• EXERCISE TASK: Count every line in the entries that follow where the word "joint" appears, then state only the total.

[Records of robot episodes]
==========

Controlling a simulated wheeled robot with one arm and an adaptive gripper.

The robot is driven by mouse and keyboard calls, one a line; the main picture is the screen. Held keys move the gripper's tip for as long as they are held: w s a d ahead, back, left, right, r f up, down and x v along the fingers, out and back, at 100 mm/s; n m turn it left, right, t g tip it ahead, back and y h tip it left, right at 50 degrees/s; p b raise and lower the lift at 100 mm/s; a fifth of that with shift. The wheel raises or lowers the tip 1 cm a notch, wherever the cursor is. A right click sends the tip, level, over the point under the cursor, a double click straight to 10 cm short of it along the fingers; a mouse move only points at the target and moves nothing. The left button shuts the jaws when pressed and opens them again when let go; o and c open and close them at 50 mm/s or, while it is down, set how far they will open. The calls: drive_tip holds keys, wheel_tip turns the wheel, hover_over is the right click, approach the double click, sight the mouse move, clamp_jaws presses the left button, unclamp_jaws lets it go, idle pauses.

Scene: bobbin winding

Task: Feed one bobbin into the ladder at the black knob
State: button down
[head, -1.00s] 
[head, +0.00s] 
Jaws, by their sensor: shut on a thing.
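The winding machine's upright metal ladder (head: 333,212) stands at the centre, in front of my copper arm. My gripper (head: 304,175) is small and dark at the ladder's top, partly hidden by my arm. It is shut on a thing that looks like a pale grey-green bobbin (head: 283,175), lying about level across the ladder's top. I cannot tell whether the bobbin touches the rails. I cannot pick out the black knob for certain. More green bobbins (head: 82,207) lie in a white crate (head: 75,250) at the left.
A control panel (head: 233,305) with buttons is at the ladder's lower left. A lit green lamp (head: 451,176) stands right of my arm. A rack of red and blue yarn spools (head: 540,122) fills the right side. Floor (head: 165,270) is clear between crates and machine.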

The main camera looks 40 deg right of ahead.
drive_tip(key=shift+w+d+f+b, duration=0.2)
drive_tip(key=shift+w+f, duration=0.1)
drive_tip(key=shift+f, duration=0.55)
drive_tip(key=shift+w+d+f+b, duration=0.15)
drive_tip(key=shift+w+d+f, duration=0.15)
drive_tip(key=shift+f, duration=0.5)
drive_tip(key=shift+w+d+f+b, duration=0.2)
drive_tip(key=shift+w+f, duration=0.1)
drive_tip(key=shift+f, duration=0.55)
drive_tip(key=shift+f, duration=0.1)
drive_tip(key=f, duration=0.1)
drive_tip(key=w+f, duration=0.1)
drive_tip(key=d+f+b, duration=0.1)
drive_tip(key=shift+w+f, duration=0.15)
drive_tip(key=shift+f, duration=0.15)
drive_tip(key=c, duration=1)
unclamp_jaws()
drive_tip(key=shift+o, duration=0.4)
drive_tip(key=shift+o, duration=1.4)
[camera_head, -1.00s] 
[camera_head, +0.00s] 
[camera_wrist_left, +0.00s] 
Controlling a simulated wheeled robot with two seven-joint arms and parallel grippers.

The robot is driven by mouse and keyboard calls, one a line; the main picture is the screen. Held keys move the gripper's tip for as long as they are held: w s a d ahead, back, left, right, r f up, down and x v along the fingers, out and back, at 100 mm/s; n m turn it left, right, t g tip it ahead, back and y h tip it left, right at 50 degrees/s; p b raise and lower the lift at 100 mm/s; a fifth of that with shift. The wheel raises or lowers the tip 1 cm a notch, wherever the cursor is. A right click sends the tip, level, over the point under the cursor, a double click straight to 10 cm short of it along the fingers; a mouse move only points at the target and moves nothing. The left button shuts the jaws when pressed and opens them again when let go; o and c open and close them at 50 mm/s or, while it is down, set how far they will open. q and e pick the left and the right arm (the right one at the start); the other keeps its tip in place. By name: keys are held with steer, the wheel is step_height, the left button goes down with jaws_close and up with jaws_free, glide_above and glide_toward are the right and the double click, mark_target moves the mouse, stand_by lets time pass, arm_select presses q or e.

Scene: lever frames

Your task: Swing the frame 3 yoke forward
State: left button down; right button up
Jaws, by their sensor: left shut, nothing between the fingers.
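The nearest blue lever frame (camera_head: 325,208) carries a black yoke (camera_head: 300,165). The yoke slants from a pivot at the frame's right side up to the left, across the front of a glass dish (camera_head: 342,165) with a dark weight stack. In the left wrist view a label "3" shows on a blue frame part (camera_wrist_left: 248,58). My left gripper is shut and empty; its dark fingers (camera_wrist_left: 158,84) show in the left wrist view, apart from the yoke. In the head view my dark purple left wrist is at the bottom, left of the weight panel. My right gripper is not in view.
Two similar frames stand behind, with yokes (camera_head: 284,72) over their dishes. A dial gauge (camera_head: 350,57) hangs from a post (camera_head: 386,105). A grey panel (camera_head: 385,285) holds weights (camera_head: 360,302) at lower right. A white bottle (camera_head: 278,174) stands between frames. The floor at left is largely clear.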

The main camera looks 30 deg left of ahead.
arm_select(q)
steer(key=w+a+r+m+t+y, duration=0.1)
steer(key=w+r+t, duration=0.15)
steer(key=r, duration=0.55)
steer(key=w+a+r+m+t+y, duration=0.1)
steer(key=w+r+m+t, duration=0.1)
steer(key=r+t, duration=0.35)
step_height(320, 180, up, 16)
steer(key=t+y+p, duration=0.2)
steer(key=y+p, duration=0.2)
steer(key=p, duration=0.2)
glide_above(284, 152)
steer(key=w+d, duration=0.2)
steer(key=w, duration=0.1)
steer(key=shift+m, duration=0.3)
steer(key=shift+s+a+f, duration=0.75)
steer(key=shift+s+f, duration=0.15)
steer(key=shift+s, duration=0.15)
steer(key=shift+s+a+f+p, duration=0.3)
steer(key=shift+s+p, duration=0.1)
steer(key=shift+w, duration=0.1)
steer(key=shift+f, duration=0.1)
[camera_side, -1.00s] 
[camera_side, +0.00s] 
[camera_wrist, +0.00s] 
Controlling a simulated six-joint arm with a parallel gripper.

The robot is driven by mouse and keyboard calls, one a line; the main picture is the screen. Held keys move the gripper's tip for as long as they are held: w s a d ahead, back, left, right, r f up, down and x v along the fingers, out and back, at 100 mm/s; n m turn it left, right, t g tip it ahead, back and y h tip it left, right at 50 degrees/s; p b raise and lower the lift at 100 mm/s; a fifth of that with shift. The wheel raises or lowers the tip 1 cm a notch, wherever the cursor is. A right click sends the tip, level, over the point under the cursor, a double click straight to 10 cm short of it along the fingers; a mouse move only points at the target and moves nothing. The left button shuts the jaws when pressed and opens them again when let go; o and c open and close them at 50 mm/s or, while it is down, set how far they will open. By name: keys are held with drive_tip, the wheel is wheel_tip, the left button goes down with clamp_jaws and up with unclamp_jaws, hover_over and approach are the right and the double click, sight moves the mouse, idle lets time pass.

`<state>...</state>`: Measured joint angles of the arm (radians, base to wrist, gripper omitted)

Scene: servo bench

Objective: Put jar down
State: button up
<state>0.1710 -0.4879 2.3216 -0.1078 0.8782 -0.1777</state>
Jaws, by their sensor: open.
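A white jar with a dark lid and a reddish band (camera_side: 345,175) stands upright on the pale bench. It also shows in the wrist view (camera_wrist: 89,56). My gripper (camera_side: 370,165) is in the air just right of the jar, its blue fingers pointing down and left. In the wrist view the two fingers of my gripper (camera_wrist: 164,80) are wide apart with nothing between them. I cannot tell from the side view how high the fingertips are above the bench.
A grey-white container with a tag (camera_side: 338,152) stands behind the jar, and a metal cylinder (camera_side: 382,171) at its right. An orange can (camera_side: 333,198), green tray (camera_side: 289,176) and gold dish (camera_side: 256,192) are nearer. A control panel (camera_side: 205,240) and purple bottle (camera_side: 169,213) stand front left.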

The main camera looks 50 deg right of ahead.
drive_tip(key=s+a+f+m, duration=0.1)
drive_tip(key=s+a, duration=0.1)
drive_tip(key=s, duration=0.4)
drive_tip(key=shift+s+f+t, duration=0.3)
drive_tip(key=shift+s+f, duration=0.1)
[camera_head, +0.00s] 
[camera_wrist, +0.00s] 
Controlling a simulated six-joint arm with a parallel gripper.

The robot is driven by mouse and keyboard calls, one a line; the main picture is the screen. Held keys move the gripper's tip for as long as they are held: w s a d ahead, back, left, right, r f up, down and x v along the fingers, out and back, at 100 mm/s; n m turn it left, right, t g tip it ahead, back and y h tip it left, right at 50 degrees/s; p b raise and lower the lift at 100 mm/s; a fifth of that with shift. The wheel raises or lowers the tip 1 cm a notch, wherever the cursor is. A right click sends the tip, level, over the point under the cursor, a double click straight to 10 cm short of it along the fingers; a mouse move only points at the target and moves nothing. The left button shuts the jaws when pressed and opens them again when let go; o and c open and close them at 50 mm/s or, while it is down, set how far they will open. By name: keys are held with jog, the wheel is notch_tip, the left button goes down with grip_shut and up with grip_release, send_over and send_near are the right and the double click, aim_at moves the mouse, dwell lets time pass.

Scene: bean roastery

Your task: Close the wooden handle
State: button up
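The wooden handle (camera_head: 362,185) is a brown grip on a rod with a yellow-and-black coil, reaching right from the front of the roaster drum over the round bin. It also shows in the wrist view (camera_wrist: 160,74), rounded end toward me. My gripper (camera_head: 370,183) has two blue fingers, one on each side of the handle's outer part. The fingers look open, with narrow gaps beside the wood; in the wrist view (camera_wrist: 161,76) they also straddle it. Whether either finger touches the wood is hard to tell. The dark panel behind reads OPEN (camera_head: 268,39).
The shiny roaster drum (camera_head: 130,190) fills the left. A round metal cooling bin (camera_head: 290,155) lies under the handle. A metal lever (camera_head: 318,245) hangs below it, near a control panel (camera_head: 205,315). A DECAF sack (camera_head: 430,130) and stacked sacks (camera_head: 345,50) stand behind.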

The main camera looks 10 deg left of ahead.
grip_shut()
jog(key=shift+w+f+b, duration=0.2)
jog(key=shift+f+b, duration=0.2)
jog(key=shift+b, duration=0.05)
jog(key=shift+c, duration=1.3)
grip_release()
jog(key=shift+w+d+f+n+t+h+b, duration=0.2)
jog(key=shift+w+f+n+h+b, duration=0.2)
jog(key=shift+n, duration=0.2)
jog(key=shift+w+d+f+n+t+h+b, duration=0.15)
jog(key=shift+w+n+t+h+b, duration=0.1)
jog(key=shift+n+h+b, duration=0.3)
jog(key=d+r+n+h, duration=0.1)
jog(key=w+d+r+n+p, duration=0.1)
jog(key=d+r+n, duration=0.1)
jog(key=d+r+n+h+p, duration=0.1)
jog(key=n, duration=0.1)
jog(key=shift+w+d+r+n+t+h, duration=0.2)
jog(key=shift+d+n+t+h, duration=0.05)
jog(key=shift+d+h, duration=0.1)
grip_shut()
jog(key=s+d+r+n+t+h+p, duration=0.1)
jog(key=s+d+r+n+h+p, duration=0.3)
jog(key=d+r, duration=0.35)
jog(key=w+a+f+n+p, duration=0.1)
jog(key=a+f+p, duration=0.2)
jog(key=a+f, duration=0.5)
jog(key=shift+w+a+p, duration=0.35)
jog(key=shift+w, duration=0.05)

==========

• WORKED ANSWER: 4